(Robot episode records)

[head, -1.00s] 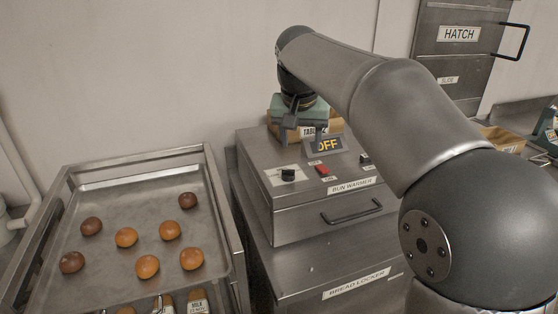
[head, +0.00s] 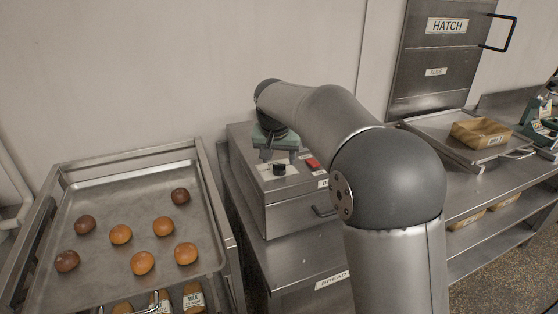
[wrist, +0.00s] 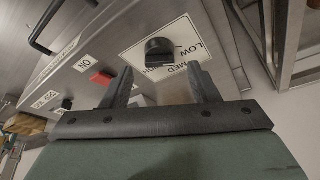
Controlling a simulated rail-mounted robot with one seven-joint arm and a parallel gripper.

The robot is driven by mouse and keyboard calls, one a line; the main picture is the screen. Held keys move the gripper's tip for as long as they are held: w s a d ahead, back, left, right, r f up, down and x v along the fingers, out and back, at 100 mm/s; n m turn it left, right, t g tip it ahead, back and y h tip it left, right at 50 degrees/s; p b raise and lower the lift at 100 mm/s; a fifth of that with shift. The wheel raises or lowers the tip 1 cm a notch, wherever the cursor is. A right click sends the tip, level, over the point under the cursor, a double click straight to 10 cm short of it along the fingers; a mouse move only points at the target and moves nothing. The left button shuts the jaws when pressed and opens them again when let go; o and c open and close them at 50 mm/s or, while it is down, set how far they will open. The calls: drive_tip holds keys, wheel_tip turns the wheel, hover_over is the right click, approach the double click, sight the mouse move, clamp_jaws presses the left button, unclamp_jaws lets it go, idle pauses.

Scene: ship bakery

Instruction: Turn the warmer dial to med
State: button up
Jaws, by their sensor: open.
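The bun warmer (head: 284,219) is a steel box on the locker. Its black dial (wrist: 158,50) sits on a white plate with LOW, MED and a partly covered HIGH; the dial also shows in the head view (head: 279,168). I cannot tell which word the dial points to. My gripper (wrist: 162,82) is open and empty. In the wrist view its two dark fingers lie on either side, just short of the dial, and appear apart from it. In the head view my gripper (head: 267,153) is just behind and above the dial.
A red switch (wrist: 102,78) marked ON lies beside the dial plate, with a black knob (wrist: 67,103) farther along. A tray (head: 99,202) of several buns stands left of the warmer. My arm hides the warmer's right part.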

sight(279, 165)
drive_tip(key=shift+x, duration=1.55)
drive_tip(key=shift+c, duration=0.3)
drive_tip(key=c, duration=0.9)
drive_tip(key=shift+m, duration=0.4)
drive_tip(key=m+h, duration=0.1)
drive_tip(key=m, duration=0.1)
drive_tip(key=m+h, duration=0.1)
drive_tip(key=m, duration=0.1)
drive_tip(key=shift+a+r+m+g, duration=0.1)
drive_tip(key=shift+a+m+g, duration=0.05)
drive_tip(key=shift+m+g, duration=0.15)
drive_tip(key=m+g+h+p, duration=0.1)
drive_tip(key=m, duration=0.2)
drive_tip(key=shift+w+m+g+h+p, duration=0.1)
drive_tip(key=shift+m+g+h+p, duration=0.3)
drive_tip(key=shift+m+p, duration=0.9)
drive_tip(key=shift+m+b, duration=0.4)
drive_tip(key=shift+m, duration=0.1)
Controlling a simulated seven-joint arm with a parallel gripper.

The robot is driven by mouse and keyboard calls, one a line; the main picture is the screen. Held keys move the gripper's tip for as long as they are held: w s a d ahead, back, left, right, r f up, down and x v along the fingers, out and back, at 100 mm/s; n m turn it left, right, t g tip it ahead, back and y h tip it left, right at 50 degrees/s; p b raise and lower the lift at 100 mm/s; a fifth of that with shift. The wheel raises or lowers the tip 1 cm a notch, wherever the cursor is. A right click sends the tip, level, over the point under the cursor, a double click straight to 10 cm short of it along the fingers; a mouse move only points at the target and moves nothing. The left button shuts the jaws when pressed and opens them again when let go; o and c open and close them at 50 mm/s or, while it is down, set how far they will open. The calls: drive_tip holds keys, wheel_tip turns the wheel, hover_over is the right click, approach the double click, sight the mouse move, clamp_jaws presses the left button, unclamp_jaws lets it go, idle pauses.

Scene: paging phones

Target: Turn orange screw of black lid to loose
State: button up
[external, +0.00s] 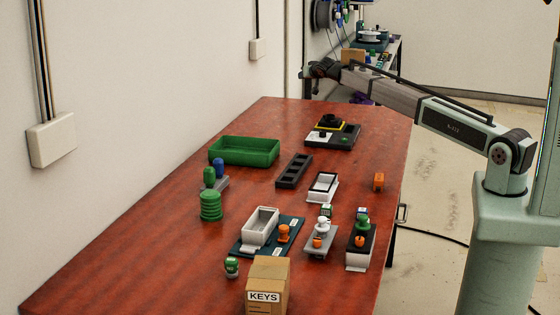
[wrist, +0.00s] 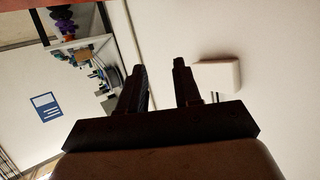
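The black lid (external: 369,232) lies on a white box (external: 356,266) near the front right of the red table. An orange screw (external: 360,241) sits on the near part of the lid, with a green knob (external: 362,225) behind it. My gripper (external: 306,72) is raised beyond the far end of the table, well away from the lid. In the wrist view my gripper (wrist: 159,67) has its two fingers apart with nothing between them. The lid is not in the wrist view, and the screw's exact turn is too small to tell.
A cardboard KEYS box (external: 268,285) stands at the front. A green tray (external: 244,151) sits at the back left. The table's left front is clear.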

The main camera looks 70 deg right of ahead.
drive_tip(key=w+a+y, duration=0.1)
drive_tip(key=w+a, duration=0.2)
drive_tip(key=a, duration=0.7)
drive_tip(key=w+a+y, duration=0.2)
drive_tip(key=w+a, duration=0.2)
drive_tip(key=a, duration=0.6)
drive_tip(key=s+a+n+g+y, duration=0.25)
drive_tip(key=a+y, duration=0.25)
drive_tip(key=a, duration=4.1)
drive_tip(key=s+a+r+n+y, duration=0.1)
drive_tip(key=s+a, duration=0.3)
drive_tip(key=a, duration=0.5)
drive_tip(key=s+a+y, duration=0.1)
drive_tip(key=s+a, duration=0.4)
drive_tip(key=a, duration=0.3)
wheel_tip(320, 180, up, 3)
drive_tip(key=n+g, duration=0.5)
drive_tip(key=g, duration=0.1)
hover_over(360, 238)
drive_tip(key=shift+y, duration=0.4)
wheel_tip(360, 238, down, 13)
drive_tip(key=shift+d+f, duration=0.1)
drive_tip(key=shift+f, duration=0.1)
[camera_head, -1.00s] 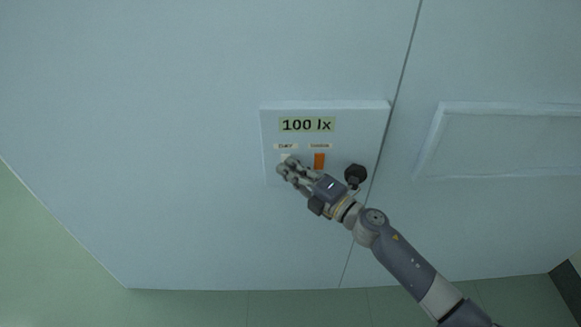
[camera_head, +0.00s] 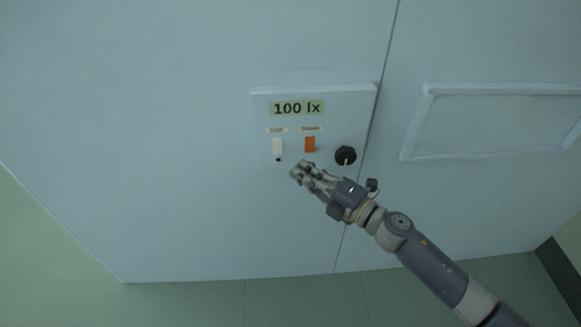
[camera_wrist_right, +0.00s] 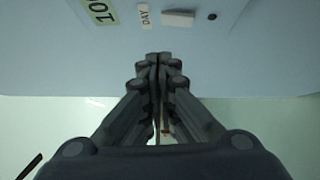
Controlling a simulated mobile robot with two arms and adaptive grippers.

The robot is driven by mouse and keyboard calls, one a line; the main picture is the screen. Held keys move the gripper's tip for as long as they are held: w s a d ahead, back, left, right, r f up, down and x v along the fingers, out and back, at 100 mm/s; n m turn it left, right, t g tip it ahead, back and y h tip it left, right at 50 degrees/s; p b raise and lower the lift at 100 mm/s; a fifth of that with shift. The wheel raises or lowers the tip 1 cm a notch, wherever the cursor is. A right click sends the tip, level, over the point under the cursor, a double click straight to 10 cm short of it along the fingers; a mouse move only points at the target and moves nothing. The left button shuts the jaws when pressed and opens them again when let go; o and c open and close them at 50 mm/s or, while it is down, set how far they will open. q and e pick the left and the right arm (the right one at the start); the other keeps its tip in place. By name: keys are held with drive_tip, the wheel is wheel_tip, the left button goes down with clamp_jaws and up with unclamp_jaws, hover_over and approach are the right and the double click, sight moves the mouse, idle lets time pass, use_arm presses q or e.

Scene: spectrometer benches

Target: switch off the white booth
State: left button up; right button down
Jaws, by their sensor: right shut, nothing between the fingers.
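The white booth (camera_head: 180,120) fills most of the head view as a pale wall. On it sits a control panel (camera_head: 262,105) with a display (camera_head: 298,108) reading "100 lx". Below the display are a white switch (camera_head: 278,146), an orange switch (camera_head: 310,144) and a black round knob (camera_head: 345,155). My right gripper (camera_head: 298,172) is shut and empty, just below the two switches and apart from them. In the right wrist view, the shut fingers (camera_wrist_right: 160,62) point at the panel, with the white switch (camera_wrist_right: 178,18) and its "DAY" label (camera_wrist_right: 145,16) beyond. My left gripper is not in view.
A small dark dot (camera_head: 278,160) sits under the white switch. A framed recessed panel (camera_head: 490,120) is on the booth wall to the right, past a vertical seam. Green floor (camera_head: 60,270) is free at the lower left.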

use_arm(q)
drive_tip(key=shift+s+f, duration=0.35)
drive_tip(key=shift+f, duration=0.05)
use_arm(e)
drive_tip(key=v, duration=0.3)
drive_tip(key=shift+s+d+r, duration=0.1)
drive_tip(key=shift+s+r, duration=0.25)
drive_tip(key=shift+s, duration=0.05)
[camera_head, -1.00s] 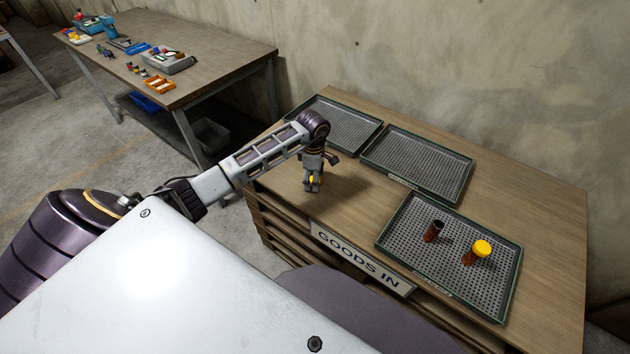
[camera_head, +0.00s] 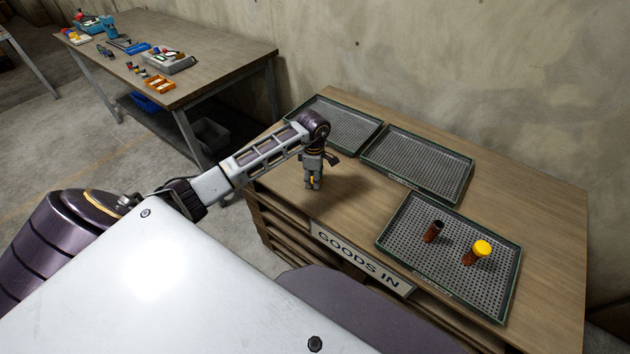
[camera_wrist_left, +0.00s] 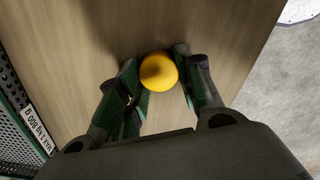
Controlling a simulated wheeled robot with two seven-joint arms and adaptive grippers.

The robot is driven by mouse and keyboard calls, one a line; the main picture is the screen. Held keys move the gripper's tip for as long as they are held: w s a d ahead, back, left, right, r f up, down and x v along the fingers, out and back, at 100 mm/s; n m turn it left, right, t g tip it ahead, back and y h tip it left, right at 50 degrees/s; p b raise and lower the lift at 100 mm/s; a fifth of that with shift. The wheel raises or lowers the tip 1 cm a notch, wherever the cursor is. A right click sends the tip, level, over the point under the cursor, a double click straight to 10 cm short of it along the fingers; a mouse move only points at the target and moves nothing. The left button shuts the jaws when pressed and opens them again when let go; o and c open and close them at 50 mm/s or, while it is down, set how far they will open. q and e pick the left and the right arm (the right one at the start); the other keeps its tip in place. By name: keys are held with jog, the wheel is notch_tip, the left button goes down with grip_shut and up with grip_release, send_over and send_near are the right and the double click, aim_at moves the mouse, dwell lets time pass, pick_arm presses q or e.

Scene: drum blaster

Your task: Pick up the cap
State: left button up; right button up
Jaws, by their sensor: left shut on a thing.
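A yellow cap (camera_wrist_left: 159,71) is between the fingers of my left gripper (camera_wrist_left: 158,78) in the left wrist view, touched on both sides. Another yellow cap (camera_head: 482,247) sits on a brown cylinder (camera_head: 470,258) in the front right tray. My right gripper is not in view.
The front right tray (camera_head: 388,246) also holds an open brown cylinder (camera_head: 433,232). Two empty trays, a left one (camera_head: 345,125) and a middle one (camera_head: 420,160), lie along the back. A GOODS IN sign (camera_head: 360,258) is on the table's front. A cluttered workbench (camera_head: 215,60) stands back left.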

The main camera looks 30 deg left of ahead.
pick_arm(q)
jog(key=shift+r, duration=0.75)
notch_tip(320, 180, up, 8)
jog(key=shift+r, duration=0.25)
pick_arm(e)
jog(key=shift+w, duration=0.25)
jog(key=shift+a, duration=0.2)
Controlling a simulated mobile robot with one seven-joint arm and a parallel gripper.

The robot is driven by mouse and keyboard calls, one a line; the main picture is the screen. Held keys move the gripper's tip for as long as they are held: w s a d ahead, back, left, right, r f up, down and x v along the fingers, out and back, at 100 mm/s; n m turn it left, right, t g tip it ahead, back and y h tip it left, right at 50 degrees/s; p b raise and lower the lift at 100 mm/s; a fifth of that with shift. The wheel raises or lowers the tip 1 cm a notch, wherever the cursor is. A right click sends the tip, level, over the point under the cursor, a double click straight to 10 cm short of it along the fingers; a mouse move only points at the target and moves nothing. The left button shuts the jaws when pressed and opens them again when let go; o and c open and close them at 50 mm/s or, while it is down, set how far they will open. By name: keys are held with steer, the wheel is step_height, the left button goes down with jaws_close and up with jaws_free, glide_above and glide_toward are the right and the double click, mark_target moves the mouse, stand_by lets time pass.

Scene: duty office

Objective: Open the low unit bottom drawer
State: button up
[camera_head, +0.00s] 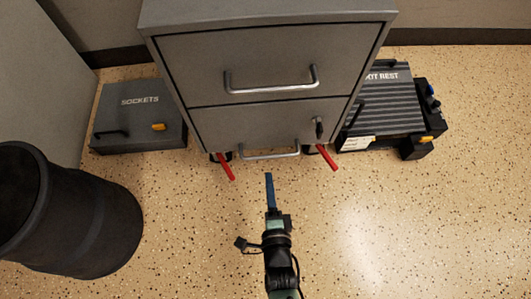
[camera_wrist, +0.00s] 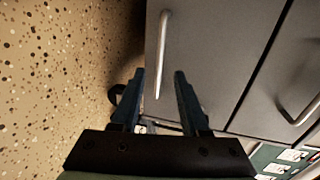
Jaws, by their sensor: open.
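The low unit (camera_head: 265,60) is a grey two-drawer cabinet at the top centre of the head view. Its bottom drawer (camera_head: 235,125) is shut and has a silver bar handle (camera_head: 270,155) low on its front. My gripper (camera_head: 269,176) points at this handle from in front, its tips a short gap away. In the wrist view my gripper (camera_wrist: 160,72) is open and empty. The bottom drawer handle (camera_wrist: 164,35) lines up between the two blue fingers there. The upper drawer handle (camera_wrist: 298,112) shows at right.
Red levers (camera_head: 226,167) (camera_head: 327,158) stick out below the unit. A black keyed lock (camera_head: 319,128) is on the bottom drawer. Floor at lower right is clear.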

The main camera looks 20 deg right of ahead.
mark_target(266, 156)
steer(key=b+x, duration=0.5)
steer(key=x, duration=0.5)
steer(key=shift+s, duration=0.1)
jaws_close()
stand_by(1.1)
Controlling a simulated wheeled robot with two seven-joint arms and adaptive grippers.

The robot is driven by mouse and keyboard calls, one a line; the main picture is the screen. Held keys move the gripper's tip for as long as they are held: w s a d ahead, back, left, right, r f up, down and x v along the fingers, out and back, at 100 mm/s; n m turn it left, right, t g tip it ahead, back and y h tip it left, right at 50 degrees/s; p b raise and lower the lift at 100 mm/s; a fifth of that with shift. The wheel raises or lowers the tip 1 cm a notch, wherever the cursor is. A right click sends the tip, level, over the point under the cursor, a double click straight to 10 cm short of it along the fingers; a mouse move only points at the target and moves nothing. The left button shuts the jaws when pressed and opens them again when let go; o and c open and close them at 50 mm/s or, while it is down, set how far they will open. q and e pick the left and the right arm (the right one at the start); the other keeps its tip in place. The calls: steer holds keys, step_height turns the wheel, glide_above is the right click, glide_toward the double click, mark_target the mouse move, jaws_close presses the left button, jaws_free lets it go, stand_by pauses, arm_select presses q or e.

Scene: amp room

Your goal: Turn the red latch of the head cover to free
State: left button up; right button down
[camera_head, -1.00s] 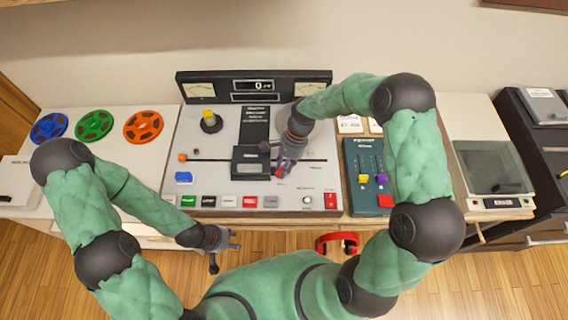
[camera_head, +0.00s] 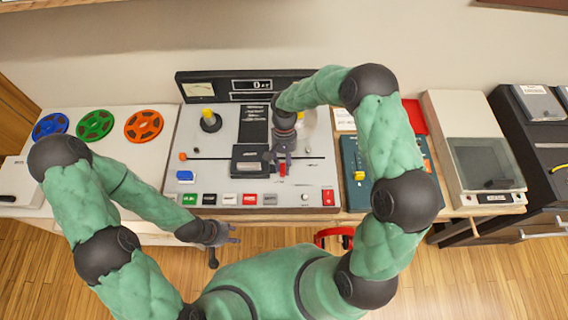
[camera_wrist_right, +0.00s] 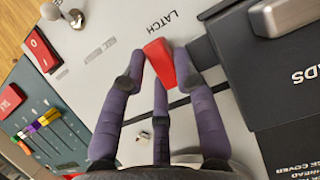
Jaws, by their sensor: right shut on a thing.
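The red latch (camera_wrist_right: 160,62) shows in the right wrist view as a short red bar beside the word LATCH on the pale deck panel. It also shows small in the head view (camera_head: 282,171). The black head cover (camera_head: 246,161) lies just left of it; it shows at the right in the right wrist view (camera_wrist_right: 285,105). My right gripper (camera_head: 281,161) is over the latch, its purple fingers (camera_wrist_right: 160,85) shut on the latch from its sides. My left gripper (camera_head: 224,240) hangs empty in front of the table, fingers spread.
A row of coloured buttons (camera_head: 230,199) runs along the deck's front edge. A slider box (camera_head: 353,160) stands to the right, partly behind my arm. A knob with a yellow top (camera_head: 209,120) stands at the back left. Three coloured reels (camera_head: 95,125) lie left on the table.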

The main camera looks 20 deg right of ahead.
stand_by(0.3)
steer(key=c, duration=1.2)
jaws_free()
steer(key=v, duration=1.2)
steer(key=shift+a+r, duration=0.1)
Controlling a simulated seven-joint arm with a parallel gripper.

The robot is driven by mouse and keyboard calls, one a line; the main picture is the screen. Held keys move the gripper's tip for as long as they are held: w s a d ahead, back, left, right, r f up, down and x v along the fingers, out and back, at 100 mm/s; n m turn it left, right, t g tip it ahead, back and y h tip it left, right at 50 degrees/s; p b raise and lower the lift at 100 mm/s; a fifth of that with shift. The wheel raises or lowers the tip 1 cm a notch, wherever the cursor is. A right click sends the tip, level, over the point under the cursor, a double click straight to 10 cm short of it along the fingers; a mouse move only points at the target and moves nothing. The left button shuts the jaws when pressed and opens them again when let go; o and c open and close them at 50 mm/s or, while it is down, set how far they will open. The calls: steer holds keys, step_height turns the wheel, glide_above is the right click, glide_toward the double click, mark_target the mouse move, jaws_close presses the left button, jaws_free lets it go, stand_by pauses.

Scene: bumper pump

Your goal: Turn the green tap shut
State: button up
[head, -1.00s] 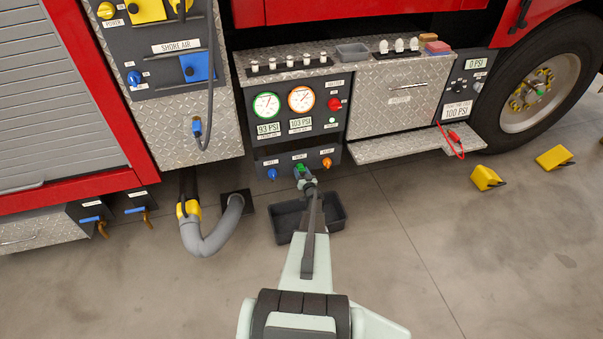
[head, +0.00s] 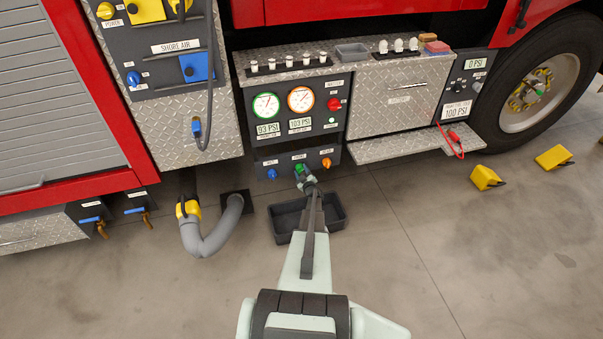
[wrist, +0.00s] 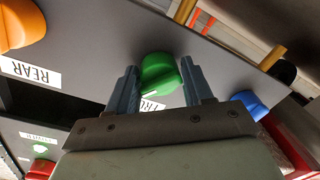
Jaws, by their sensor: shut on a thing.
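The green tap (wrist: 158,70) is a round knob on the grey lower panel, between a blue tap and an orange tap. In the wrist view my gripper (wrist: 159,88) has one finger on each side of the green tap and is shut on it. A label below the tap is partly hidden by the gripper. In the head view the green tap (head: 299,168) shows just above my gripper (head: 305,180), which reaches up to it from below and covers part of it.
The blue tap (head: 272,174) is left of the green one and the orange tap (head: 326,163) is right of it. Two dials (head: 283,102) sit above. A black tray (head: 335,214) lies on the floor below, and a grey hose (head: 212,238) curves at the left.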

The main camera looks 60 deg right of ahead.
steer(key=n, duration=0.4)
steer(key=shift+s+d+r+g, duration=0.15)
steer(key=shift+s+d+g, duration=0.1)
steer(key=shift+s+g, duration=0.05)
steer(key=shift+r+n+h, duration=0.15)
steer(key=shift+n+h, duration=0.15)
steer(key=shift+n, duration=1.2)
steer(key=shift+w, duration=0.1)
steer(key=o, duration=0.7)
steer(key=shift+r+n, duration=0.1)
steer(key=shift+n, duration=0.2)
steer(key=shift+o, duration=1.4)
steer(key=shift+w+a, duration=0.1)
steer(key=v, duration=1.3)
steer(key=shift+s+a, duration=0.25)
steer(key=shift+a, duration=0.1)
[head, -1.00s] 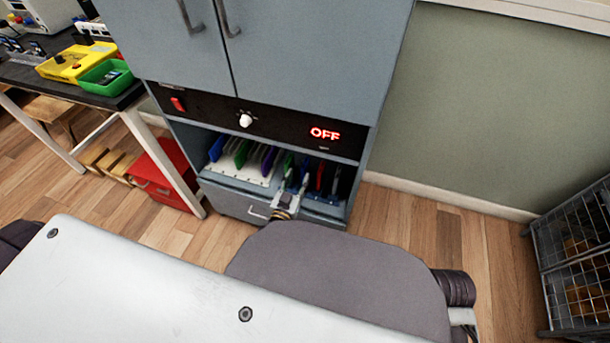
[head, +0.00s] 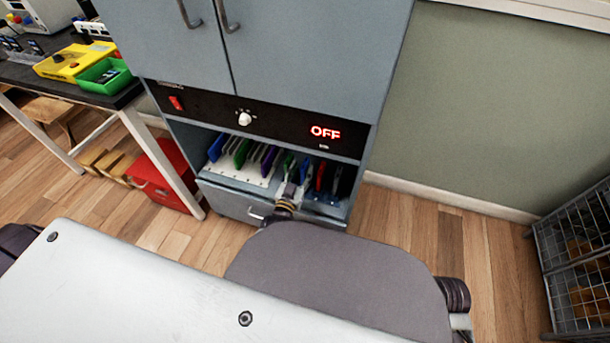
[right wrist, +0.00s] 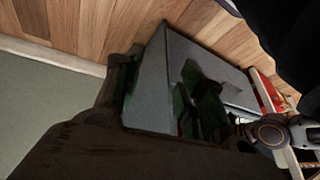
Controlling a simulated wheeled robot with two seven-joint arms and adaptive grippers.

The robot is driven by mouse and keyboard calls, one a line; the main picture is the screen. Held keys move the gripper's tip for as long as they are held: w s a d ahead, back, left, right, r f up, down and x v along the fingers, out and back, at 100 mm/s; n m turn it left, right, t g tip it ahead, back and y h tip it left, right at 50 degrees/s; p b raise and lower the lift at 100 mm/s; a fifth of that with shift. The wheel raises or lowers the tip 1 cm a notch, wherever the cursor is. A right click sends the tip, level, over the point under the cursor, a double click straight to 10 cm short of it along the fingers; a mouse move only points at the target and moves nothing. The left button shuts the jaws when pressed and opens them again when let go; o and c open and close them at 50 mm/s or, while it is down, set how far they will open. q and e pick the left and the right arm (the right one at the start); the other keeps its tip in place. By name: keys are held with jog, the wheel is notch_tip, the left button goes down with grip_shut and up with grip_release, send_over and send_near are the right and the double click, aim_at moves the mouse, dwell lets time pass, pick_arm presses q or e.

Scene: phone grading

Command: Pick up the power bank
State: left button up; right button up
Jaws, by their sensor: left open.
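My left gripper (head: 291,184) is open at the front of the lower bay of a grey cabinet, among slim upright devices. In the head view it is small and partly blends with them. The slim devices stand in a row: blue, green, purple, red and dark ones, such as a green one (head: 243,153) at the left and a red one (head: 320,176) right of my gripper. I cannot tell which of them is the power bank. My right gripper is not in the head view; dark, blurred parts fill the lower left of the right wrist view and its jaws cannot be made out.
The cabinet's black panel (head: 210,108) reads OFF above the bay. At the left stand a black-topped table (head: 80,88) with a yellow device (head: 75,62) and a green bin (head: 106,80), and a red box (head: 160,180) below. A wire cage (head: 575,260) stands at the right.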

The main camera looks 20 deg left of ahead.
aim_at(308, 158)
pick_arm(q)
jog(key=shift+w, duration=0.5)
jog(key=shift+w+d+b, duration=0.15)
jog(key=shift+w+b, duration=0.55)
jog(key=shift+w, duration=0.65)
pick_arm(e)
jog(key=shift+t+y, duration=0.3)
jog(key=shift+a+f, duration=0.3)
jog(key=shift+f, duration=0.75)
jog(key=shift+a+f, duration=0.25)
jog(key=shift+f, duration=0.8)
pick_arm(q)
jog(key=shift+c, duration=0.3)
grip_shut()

[TASK INSTRUCTIONS]
Gather each line from the entries above that includes the word "Scene".

[FINAL RESULT]
Scene: ship bakery
Scene: paging phones
Scene: spectrometer benches
Scene: drum blaster
Scene: duty office
Scene: amp room
Scene: bumper pump
Scene: phone grading

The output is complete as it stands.